Why is the media so blase about the plight of the long-term unemployed?
This question came to mind after I read today’s New York Times story by Michael Luo about an unemployed woman named Terri Sadler who had, according to Luo, “used up 79 weeks of benefits but was expecting an additional 20 weeks under the extended federal program.”
In a subsequent e-mail to Luo, I wrote that he should have stated “that more than a million unemployed people already have exhausted their benefits (99 weeks is the limit) and will receive no further aid. Even if an extension is passed, those in Ms. Sadler’s position will quickly hit the 99-week wall and be back to zero income.” I added, “The real story here is that there are no jobs and no relief in sight for Americans who ‘max out’ at 99 weeks. Who among our legislative representatives is working to help these people? Why didn’t YOU ask this question?”
Luo sent this prompt reply: “The plight of 99ers has definitely been on my mind. In fact, that’s the story I had intended to write at the outset. I found Terri on a Facebook group for 99ers. I quickly learned, of course, she wasn’t really a 99er. But her situation was still compelling in light of the Senate impasse. I asked my editor what I should do. He said we should do a quick hit on her and come back to the 99ers. The problem, of course, is the story would sound very similar. I told him that. He said we’d have to sort it out, which we will. These things are complicated, what goes into figuring out when a story is undertaken or not… The point is, we’re aware of the issue and mean to get to it. I just ask for some forbearance.”
Luo seems to be one of the good guys — a reporter who seems to want to communicate the urgency of the unemployment problem. Unfortunately, a lot of other people at major news organizations aren’t nearly as conscientious.
My hunch is that indifference to the plight of the 99ers — out of work, out of money and, often, out on the streets — by cynics in Congress is being underreported because the gatekeepers of mainstream news are afraid that right-wingers will accuse them of bias.

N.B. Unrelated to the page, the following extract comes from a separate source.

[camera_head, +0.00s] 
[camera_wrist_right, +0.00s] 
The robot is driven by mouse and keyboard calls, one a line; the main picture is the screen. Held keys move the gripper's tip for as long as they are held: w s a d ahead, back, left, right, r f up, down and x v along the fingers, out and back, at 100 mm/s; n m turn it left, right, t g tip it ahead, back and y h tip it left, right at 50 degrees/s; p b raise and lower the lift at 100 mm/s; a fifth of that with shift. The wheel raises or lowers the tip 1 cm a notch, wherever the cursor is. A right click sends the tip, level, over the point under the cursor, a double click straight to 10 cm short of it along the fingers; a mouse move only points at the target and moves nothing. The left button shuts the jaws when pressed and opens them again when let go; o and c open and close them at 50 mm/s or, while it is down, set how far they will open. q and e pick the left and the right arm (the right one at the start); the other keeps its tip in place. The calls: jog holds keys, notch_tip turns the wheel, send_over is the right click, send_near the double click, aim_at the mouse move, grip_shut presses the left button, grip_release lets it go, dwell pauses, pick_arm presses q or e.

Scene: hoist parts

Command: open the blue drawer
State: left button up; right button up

Right-wingers pretend to believe that further aid to the jobless will prevent Congress from balancing the budget. They pretend the federal budget deficit that developed over the past decade wasn’t caused by massive tax cuts for the rich and the funding of two foreign wars. They pretend that shining a light on corrupt legislators — those who act in the interest of corporations seeking tax breaks rather than private citizens seeking jobless benefits — amounts to biased reporting.
One of the biggest domestic stories since the Great Depression has been placed on the back burner by the media. Pretty odd, no?
Nope not odd, it is what we get for not paying attention to anything till now.